It isn’t easy representing old age on stage. In his recent one man national tour, even the eighty year old Sir Ian McKellen bemoaned his schoolboy self’s portrayal of an octogenarian. However, this play illustrates such important issues of dementia and elderly care that it is worth laying down such a challenge to an actor.
A powerful and important choice of story, despite the difficulties faced in the staging
French director and dramatist Florian Zeller created his play The Father to explore the impact of dementia on family life. The play, translated into English by Christopher Hampton and later turned into a film with Sir Anthony Hopkins, explores the life of the aging Andre, who is convinced that his daughter is seeking to take away his flat as he falls into a growing mist of dementia.

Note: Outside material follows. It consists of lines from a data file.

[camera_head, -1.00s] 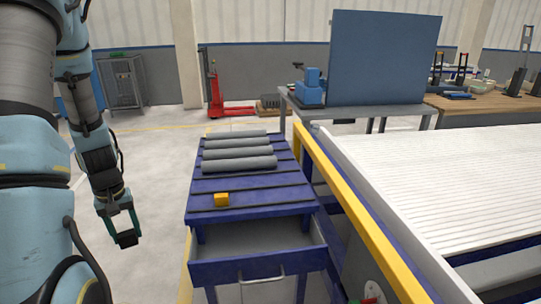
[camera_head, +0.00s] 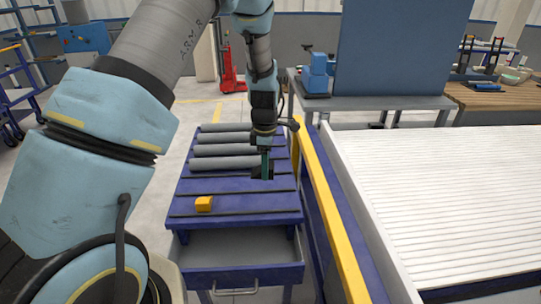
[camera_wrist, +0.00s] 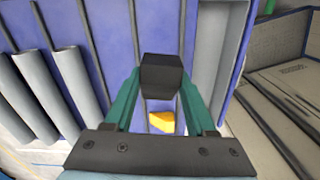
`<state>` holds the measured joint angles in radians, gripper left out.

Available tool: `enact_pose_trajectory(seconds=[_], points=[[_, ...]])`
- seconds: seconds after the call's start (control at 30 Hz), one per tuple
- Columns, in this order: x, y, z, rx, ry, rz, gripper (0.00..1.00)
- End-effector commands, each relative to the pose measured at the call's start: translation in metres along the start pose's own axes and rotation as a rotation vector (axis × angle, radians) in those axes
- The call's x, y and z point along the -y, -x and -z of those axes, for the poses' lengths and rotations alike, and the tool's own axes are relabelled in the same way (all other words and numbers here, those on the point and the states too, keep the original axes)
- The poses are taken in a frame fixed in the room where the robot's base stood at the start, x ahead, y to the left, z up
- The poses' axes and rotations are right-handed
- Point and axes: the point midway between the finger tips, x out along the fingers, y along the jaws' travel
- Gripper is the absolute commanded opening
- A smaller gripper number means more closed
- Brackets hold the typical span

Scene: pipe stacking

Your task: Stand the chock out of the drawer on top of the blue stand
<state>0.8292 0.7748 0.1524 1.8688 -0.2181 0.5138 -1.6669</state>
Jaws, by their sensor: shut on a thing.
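The blue stand (camera_head: 250,204) has an open drawer (camera_head: 243,274) at its front; the visible part of its grey inside looks empty. A small yellow-orange block (camera_head: 204,204), which looks like the chock, rests on the stand's top near the front left. It also shows in the wrist view (camera_wrist: 161,122), beyond my gripper's palm. My gripper (camera_head: 263,172) is over the right part of the stand, right of the yellow block and apart from it.
Several grey pipes (camera_head: 225,163) lie across the back of the stand, left of my gripper. A yellow rail (camera_head: 325,200) and a white ribbed bed (camera_head: 440,180) border the right side. A bench with a blue panel (camera_head: 405,45) stands behind. The stand's front right top is clear.

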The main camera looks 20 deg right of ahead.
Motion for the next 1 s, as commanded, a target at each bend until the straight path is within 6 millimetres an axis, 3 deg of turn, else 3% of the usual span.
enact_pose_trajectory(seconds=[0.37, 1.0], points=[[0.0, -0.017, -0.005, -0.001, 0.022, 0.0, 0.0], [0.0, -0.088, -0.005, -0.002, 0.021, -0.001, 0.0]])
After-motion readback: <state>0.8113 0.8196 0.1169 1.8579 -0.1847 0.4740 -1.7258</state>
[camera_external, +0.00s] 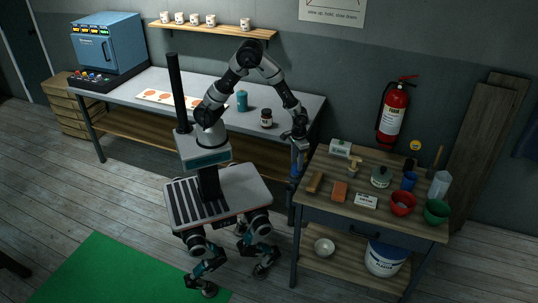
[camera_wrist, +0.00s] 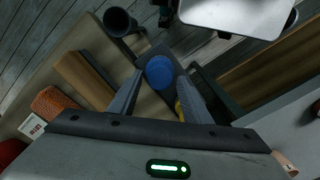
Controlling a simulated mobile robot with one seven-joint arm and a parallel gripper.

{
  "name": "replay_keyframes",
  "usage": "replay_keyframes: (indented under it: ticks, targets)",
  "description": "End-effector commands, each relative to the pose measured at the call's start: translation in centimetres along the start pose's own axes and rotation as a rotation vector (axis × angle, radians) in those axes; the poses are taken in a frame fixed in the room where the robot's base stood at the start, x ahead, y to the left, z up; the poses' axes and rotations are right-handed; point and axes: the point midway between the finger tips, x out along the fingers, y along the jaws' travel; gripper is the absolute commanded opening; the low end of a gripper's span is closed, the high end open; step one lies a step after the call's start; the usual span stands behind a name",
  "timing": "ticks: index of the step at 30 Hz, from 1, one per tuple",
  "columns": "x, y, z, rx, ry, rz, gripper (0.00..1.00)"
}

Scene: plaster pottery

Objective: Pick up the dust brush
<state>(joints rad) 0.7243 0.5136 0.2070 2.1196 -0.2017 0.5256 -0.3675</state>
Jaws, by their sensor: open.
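A long tan wooden piece (camera_external: 314,182) lies at the left front of the wooden worktable and may be the dust brush; I cannot make out bristles. In the wrist view, a long tan piece (camera_wrist: 85,80) shows left of the fingers and looks like the same thing. A smaller tan piece (camera_external: 354,166) stands farther back and could also be a brush. My gripper (camera_external: 298,152) hangs by the table's left end, apart from both. In the wrist view, its fingers (camera_wrist: 160,98) are spread, with a round blue thing (camera_wrist: 160,72) seen between them.
A long bench (camera_external: 205,105) stands to the left.

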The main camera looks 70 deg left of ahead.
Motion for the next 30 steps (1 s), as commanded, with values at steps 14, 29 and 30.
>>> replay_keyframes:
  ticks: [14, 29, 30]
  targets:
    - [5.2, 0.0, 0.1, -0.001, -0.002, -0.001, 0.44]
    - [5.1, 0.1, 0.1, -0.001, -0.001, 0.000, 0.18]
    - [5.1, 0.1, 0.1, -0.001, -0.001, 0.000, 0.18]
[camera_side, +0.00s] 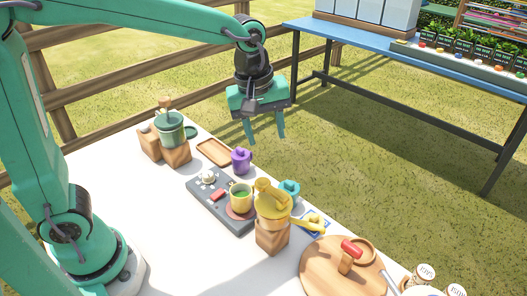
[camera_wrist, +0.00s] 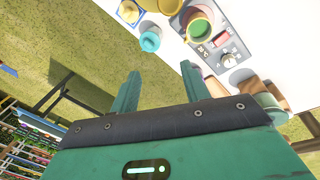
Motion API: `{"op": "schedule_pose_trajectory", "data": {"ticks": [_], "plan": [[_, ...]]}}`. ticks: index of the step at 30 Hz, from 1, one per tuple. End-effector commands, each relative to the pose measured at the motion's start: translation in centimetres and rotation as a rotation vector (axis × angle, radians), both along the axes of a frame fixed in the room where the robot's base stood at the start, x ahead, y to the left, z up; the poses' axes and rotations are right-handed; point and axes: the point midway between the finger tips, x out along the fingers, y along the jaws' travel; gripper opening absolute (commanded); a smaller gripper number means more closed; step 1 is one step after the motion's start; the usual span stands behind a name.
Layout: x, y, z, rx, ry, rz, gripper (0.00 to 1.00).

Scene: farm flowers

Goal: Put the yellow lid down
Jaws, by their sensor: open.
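A yellow pot (camera_side: 272,208) stands on a wooden block near the middle of the white table, with a yellow knobbed piece on top that looks like its lid (camera_side: 265,186). A smaller yellow item (camera_side: 314,222) lies on a blue pad to its right; I cannot tell whether it is a lid. It also shows in the wrist view (camera_wrist: 129,11). A yellow mug (camera_side: 240,197) with green contents stands open on the grey device. My gripper (camera_side: 266,136) is open and empty, raised above and beyond the table's far edge; its fingers (camera_wrist: 160,72) show nothing between them.
A purple mug (camera_side: 241,160) and a teal mug (camera_side: 289,190) stand near the far edge. A green pot (camera_side: 172,130) sits on a block at left. A round wooden board (camera_side: 325,275) is at right. The front of the table (camera_side: 185,230) is clear.

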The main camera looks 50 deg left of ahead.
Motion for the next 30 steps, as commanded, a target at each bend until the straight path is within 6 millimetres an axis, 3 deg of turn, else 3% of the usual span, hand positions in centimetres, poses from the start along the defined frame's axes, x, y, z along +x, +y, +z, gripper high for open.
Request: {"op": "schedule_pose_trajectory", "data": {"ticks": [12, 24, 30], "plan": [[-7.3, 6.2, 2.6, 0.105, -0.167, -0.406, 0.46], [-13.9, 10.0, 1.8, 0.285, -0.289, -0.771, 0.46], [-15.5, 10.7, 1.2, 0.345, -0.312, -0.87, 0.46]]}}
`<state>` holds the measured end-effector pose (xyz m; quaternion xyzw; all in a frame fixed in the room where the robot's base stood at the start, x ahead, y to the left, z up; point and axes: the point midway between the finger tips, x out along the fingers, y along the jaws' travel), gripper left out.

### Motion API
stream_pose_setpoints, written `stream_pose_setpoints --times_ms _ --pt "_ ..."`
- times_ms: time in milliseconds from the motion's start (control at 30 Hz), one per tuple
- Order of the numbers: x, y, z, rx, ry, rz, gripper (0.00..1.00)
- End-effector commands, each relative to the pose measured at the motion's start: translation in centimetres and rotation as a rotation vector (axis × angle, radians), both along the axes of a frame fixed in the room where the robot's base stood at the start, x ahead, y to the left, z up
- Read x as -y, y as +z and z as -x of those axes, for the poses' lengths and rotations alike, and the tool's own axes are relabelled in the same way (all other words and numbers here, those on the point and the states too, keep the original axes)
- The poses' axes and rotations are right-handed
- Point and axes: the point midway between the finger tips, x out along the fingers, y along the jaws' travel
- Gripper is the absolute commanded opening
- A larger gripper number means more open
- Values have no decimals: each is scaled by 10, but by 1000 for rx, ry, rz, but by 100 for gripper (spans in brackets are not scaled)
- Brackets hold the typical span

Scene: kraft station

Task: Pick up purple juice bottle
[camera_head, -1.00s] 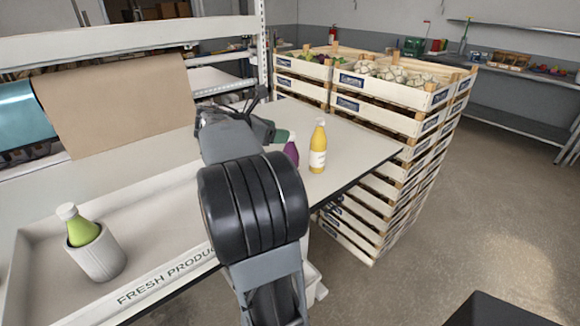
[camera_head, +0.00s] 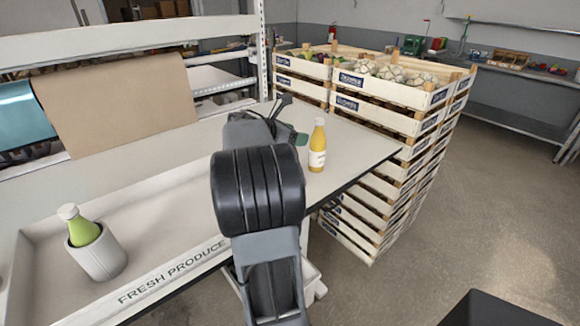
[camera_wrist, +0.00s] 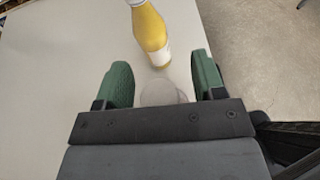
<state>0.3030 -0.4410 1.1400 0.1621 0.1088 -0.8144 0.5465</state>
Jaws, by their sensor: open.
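My gripper (camera_wrist: 164,78) is open, with its two green fingers apart in the wrist view. A pale, blurred round shape (camera_wrist: 160,93) lies between the fingers; I cannot tell for sure what it is. The purple juice bottle is not recognisable in either view now; in the head view my arm covers the spot where it stood. One green finger (camera_head: 301,138) shows past my arm in the head view, just left of the yellow bottle.
A yellow bottle (camera_head: 317,146) stands upright on the table (camera_head: 350,137), just beyond my fingers in the wrist view (camera_wrist: 151,33). A green bottle (camera_head: 81,229) sits in a white holder (camera_head: 99,260) at left. Stacked crates (camera_head: 385,122) stand behind the table's right edge.

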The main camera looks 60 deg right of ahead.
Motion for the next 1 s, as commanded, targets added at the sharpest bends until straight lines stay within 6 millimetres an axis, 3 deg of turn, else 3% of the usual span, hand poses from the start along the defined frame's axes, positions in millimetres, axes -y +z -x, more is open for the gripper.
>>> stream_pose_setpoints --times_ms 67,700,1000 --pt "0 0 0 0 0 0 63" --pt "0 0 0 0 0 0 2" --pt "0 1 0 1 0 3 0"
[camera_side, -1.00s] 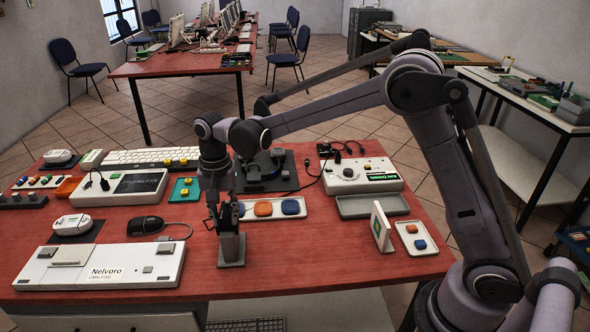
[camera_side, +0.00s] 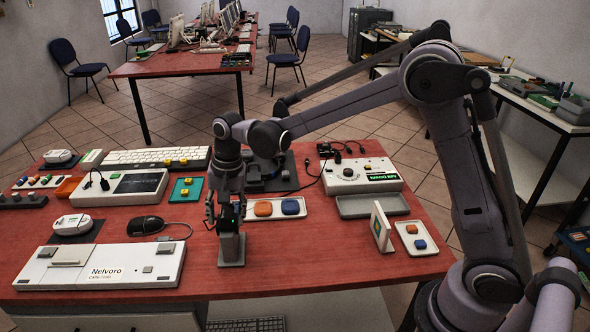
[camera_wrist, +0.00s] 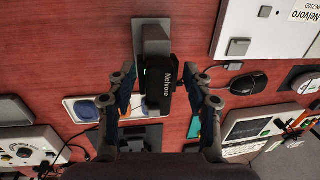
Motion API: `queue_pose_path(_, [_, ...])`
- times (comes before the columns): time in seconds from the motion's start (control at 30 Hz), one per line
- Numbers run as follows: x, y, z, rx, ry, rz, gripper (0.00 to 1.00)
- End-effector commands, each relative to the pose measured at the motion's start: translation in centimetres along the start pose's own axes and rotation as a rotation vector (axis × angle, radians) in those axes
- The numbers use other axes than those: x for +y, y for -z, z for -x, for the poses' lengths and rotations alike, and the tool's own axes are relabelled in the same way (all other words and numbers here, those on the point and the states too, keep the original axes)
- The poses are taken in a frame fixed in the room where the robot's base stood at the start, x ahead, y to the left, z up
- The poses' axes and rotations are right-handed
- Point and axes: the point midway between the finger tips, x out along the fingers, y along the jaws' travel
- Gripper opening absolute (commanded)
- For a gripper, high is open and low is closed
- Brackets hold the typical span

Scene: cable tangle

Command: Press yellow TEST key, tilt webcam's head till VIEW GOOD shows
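The webcam stands as a grey post on a square foot (camera_side: 231,250) near the table's front middle. Its dark head, marked Nelvoro (camera_wrist: 166,85), shows in the wrist view. My gripper (camera_side: 227,212) points down over the post. In the wrist view my gripper (camera_wrist: 166,90) is open, one finger on each side of the head, with gaps visible.
A white Nelvoro unit (camera_side: 100,266) and a black mouse (camera_side: 145,225) lie left. An upright white card (camera_side: 381,228) stands right. Red table between is clear.

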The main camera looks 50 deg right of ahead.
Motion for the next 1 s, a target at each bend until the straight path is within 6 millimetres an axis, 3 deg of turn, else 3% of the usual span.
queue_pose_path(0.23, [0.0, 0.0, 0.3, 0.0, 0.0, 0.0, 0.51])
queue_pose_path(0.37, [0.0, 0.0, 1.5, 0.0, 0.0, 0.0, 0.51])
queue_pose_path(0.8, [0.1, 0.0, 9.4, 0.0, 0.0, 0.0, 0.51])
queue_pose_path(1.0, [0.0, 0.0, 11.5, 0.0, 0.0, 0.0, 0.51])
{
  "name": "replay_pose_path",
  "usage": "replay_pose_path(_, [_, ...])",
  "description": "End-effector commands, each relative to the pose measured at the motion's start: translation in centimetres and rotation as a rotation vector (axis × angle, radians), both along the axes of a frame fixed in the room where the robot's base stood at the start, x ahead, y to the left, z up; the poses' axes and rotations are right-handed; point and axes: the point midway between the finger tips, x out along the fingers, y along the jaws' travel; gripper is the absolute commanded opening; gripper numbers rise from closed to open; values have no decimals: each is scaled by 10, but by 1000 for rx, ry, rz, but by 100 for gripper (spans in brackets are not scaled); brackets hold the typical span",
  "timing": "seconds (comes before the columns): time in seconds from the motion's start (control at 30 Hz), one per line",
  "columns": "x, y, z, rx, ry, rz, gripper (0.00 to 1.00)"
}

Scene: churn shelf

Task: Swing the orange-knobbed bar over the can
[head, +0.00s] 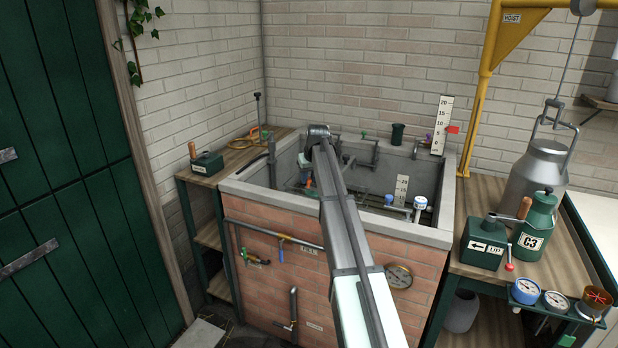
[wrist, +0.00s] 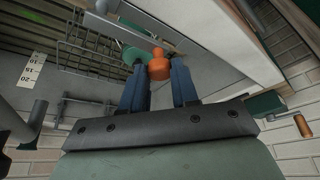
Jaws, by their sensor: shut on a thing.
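My gripper (wrist: 159,72) has its two blue fingers closed around an orange knob (wrist: 159,66) in the wrist view. In the head view the knob (head: 309,183) is a small orange spot inside the brick-sided tank, below the end of my arm. The bar under the knob is mostly hidden by my arm and fingers. A grey metal can (head: 538,172) hangs by its bail from a hook at the right. A smaller green can marked C3 (head: 534,226) stands in front of it. I cannot tell which can is meant.
The tank's concrete rim (head: 410,228) surrounds pipes, a rack (wrist: 85,55) and a white scale (head: 402,190). A lever box (head: 207,163) stands on the left shelf. An UP lever box (head: 483,243) and gauges (head: 556,300) are at the right. A yellow hoist post (head: 474,120) rises behind.

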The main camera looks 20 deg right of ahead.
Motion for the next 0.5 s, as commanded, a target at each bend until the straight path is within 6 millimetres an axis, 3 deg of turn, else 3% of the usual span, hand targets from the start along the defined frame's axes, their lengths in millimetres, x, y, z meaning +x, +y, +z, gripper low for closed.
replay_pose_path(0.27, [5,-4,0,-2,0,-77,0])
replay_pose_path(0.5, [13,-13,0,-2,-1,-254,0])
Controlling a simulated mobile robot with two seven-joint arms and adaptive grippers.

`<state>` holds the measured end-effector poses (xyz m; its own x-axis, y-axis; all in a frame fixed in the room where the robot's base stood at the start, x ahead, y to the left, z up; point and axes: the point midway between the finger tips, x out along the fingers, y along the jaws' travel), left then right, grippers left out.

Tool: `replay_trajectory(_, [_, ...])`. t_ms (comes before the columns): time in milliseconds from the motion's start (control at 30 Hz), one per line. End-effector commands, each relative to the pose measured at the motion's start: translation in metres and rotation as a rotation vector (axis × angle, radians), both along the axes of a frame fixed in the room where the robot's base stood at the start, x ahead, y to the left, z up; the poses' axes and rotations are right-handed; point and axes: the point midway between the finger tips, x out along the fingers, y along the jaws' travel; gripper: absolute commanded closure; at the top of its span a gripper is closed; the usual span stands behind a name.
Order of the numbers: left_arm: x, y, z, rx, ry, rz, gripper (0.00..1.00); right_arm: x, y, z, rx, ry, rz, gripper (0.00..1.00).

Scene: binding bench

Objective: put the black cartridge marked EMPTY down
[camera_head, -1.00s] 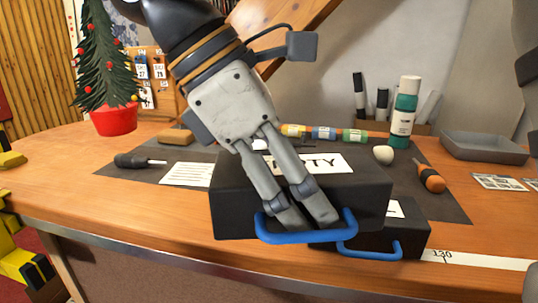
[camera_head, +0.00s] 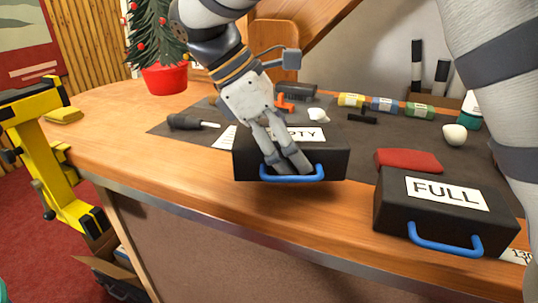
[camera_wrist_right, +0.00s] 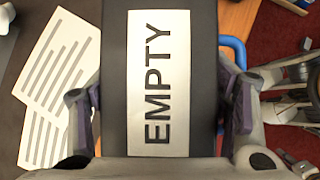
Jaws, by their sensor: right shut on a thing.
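The black cartridge marked EMPTY (camera_head: 326,160) has a white label and a blue handle at its front. My right gripper (camera_head: 288,168) is shut on it, its fingers coming down across the top and partly covering the label. In the right wrist view the cartridge (camera_wrist_right: 113,80) lies between the two fingers, with the whole word EMPTY readable. It is over the front part of the bench, left of the FULL cartridge. I cannot tell whether its underside touches the bench. My left gripper is not in view.
The black FULL cartridge (camera_head: 400,212) stands at the right on the bench (camera_head: 215,200), a red block (camera_head: 408,160) behind it. A dark screwdriver (camera_head: 187,122) and paint bottles (camera_head: 385,104) lie on the mat. The wood left of the held cartridge is clear. A yellow stand (camera_head: 45,155) is at far left.

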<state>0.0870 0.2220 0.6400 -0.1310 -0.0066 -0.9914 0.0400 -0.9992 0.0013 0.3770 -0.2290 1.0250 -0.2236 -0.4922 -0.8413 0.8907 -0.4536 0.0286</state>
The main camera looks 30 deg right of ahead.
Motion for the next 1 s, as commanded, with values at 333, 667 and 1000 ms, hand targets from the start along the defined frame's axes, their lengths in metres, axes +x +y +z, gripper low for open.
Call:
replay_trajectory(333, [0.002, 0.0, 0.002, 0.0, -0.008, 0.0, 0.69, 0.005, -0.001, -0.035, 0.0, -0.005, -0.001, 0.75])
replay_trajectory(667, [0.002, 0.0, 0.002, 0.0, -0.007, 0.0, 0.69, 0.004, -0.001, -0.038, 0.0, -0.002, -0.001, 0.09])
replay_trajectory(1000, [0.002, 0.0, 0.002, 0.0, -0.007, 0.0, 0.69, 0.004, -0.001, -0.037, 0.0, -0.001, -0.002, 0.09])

In this production, pupils from the King’s School, Chester take on the challenges of directing, performing and teching the show. It's presented on a fixed set depicting three different areas, with nothing moving throughout the play. This adds an inflexibility to the staging and confines action to one third of the stage at any point. A story like this calls for the elderly man to be centred in the staging, and the father is too often pushed to the side. An interesting social commentary on those with dementia, perhaps, but it doesn’t facilitate an effective staging.
Freddie Spillane takes on the enormous challenge of presenting the father, immensely tough for an eighteen year old performer. Spillane is clearly a capable actor but struggles with this role, his characterisation bearing the hallmarks of a teenager rather than a man in his later years. He is not helped by a costuming that sees him with jet black hair and tartan pyjama bottoms, rather than the dowdy pyjamas, dressing gown or walking aid that might be expected in this role. Evie Rutt is more convincing playing the daughter, arguably a less challenging role, and the rest of the six strong cast work hard in support.
Pupil Ted Toovey directed this play at the school in December and appears here to be managing the tech. Juggling all this must be immensely difficult, and how impressive to be doing it at all, but leaving the house lights on throughout this performance is a mistake. It means that the audience are left in the light throughout, with blackouts only partially effective and a latecomer distracting from critical early scenes.
At the end of the play, Toovey asks the audience to contribute to fundraising for Dementia UK, and this is enormously praiseworthy as an aspiration. The play carries forward an important tale and certainly justifies his appeal, to which I hope sincerely that audiences will respond. It was a powerful and important choice of story, despite the difficulties faced in the staging.